→ **AIM OF THE EXERCISE**
Print, exactly and with both ends included, the lines below that run from the one containing "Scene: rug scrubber" to the one containing "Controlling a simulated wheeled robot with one". Pictures are omitted.

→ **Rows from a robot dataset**

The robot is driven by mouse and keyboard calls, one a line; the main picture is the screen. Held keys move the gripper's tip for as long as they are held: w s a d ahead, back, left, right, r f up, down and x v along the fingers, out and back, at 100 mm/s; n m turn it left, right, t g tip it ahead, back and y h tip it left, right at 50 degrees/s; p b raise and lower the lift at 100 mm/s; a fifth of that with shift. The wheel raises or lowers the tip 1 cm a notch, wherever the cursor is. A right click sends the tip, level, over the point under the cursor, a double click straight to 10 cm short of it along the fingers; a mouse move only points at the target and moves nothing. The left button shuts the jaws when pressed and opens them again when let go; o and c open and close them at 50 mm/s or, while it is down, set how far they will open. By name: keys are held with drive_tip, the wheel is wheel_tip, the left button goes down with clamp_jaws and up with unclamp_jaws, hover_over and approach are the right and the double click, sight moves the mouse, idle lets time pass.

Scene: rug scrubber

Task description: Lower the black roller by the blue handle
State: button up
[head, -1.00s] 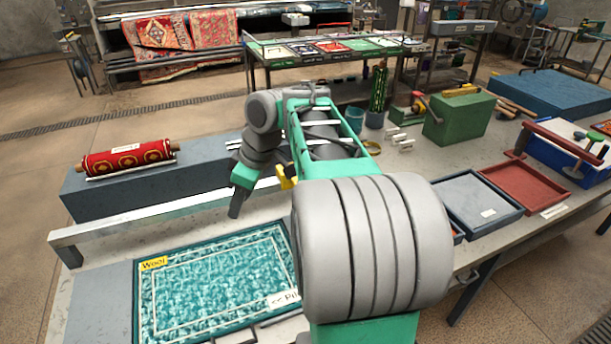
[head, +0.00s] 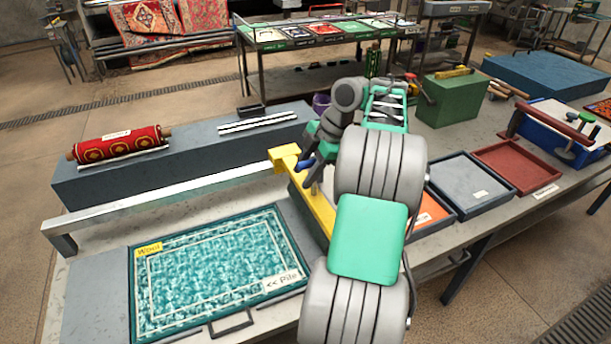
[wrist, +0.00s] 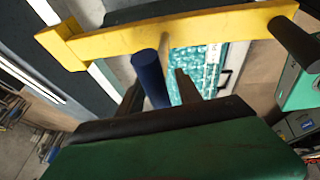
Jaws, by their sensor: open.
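The blue handle (head: 305,163) sticks out from the yellow bar (head: 283,158) beyond the right end of the teal rug. In the wrist view the blue handle (wrist: 149,78) stands below the yellow bar (wrist: 200,30), between the two fingers of my gripper (wrist: 158,94). My gripper (head: 314,176) is open around the handle in the picture; contact cannot be told. A dark cylinder (wrist: 294,42) joins the right end of the yellow bar in the wrist view; I cannot tell if it is the black roller. The roller is not clearly visible in the head view.
The teal rug (head: 215,272) lies in a tray with a front handle (head: 231,322). A metal rail (head: 170,198) runs behind it. A red rolled rug (head: 117,146) rests on a grey block (head: 180,165). Grey (head: 470,187) and red (head: 518,168) trays stand to the right.

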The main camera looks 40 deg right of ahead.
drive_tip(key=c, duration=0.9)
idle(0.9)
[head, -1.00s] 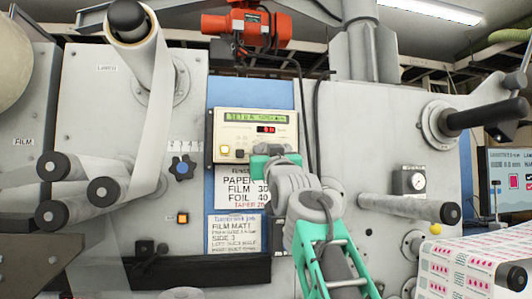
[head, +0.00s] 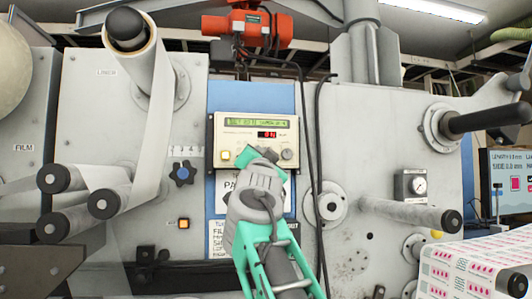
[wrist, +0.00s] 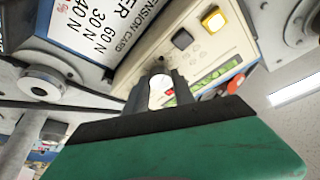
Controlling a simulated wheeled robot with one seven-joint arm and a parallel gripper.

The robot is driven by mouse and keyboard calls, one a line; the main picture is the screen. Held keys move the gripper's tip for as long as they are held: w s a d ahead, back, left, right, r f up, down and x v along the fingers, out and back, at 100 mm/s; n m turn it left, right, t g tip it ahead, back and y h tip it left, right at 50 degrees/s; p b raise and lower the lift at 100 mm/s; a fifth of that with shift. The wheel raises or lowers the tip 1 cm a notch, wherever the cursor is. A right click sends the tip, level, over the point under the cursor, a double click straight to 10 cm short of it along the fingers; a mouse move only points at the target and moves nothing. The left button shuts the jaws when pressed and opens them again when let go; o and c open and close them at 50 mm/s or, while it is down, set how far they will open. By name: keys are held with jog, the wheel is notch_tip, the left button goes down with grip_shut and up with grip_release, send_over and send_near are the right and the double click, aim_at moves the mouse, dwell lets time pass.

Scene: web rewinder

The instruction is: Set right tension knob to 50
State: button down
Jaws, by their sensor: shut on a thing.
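The cream control panel (head: 222,128) has a green text display (head: 254,122), a small red readout (head: 267,134) and a yellow button (head: 226,155). The readout digits are too small to read surely. My gripper (head: 264,153) is at the panel's lower edge, its fingers shut on a small knob that they mostly hide. A round grey knob (head: 288,154) shows just right of the fingers. In the wrist view, my gripper (wrist: 160,75) reaches to the panel face, near a dark button (wrist: 182,38) and the yellow button (wrist: 214,19). Which knob is held is not clear.
A tension card (wrist: 92,30) hangs below the panel, partly hidden by my arm. A dark blue star knob (head: 182,172) is left of the panel. A hanging black cable (head: 318,150) and a gauge (head: 417,185) are to the right. Rollers (head: 410,213) stick out on both sides.

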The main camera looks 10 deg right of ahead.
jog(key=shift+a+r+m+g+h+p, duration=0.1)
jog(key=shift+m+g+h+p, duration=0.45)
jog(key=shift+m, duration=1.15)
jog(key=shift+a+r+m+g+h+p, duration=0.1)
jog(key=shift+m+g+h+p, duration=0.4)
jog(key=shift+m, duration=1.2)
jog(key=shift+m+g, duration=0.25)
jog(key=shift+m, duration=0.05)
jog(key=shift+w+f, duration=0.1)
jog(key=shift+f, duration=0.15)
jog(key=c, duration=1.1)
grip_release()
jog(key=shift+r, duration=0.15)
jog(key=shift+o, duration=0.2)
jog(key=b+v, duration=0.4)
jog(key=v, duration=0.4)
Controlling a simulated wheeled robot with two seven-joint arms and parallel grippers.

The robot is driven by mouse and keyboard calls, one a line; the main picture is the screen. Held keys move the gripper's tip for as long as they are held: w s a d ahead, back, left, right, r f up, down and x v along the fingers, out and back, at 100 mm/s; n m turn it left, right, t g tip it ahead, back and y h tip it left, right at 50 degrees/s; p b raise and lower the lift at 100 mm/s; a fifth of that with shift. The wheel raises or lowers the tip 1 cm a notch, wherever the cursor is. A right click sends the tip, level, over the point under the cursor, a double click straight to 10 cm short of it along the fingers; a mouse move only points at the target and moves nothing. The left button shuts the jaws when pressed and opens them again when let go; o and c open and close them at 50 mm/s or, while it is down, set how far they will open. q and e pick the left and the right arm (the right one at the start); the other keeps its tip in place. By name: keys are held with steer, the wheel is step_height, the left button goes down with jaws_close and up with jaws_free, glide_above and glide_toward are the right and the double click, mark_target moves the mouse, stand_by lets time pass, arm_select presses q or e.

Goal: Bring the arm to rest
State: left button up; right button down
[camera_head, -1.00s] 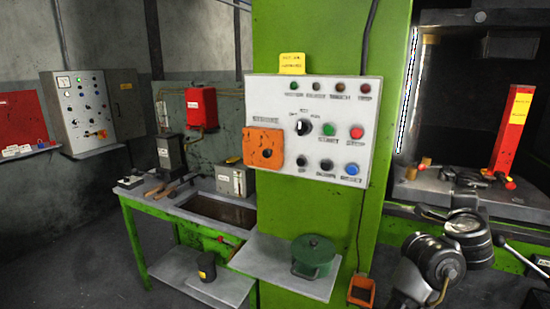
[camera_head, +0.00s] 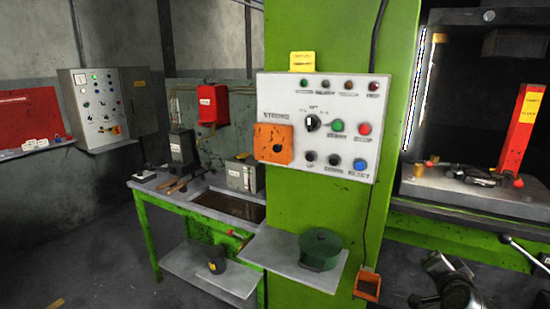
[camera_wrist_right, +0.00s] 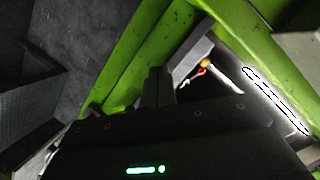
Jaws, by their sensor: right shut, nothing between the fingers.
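My right arm (camera_head: 455,285) shows at the lower right of the head view, in front of the press, with its lower part cut off by the frame edge. My right gripper (camera_wrist_right: 158,84) shows in the right wrist view as dark fingers close together in the middle. It is shut with nothing held. Green painted beams lie beyond it in that view. My left arm and gripper are not in view.
The green press column carries a white control panel (camera_head: 318,125). A shelf below holds a green pot (camera_head: 320,249). The press bed with a red post (camera_head: 522,128) is at right. A green workbench (camera_head: 200,205) stands left; floor at lower left is clear.

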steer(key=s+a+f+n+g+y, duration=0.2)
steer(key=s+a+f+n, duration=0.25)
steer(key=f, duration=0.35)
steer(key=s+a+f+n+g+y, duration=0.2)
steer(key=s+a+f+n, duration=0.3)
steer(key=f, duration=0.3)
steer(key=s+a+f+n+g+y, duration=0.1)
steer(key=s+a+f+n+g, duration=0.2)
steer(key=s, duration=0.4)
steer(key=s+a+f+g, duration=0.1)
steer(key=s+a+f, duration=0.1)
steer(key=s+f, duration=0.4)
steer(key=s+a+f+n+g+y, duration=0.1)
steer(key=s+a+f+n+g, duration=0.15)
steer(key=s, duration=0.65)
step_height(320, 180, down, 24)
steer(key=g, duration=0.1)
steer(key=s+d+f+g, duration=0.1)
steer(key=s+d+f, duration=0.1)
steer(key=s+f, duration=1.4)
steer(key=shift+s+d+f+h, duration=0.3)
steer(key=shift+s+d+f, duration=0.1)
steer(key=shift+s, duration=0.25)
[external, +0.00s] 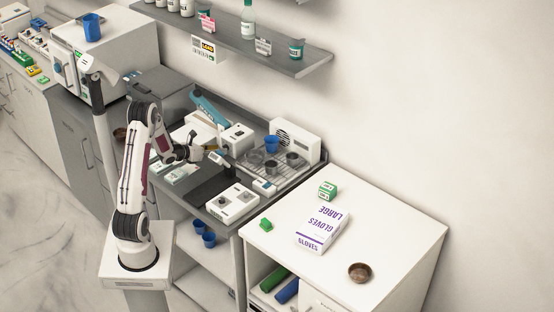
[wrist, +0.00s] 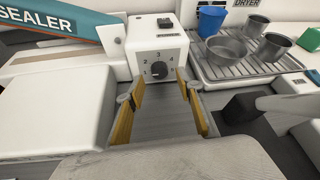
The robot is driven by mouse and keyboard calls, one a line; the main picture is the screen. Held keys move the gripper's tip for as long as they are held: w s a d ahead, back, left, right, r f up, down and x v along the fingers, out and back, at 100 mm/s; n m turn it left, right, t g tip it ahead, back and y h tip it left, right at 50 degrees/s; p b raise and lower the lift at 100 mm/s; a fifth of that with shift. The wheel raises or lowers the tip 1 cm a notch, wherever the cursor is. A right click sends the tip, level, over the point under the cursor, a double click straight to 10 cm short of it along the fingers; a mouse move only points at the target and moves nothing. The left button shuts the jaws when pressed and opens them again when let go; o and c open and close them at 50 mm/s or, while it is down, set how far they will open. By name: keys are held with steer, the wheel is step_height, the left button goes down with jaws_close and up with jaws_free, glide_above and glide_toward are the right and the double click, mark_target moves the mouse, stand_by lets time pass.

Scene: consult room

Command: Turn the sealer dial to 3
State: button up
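The sealer has a teal arm lettered SEALER (wrist: 62,30) and a white control box (wrist: 150,42); in the external view its teal arm (external: 209,105) lies behind my gripper. The dark round dial (wrist: 158,70) is on the box's front, with numbers 1 to 5 around it. The dial's pointer is too small to read for certain. My gripper (wrist: 160,84) is open and empty, its yellow-padded fingers apart in front of and below the dial, one to each side. In the external view my gripper (external: 198,154) is just in front of the sealer.
A dryer rack (wrist: 243,68) with a blue cup (wrist: 211,21) and metal cups stands to the right. A white device with knobs (external: 234,201) sits on the bench in front. A glove box (external: 323,228) lies on the white counter. A shelf (external: 290,62) hangs above.

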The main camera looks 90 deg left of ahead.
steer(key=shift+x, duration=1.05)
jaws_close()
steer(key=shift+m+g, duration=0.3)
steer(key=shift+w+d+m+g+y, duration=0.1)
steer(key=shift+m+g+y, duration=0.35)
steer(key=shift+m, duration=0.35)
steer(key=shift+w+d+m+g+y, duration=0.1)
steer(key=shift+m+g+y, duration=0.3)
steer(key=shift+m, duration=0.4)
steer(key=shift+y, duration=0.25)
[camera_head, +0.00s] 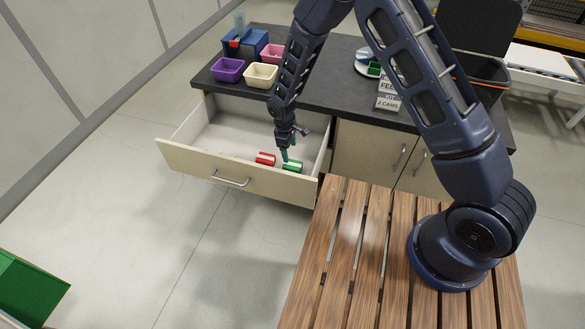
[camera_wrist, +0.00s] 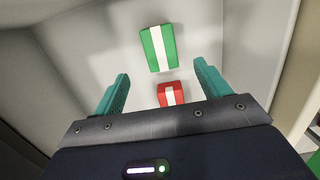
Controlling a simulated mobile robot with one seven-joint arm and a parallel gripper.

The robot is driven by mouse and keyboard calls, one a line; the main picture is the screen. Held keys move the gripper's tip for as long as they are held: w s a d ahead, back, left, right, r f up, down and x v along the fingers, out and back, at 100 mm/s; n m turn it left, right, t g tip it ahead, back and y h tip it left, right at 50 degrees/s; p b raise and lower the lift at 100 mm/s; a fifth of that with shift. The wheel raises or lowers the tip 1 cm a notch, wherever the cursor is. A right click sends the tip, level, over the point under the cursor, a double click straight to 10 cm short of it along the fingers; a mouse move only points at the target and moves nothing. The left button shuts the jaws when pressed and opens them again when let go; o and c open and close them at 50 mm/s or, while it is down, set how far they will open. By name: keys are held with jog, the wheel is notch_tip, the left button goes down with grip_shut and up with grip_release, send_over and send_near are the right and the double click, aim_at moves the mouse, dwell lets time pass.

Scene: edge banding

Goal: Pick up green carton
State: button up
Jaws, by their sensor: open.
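The green carton (camera_head: 292,168) with a white stripe lies in the open drawer, near its front right corner. In the wrist view the green carton (camera_wrist: 152,50) is ahead of the fingertips, near the middle. A red carton (camera_head: 265,159) with a white band lies just left of it; in the wrist view the red carton (camera_wrist: 163,97) shows between the fingers, partly hidden by the gripper body. My gripper (camera_head: 286,155) points down into the drawer above the cartons. Its teal fingers are apart and empty in the wrist view (camera_wrist: 160,68).
The drawer front (camera_head: 235,178) and side walls surround the cartons. On the dark counter stand a purple bin (camera_head: 228,70), a cream bin (camera_head: 260,76), a pink bin (camera_head: 273,55) and a blue box (camera_head: 245,41). A slatted wooden table (camera_head: 345,250) is in front.

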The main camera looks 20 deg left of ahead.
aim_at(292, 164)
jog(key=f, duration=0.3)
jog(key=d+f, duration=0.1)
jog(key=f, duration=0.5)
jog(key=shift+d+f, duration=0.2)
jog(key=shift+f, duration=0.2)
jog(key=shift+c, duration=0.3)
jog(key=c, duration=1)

→ **TASK OUTPUT**
Scene: rug scrubber

Task description: Lower the black roller by the blue handle
State: button up
[head, -1.00s] 
[head, +0.00s] 
[wrist, +0.00s] 
Jaws, by their sensor: open.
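The blue handle (head: 305,163) sticks out from the yellow bar (head: 283,158) beyond the right end of the teal rug. In the wrist view the blue handle (wrist: 149,78) stands below the yellow bar (wrist: 200,30), between the two fingers of my gripper (wrist: 158,94). My gripper (head: 314,176) is open around the handle in the picture; contact cannot be told. A dark cylinder (wrist: 294,42) joins the right end of the yellow bar in the wrist view; I cannot tell if it is the black roller. The roller is not clearly visible in the head view.
The teal rug (head: 215,272) lies in a tray with a front handle (head: 231,322). A metal rail (head: 170,198) runs behind it. A red rolled rug (head: 117,146) rests on a grey block (head: 180,165). Grey (head: 470,187) and red (head: 518,168) trays stand to the right.

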The main camera looks 40 deg right of ahead.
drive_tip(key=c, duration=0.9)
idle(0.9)
[head, -1.00s] 
[head, +0.00s] 
[wrist, +0.00s] 
Controlling a simulated wheeled robot with one seven-joint arm and a parallel gripper.

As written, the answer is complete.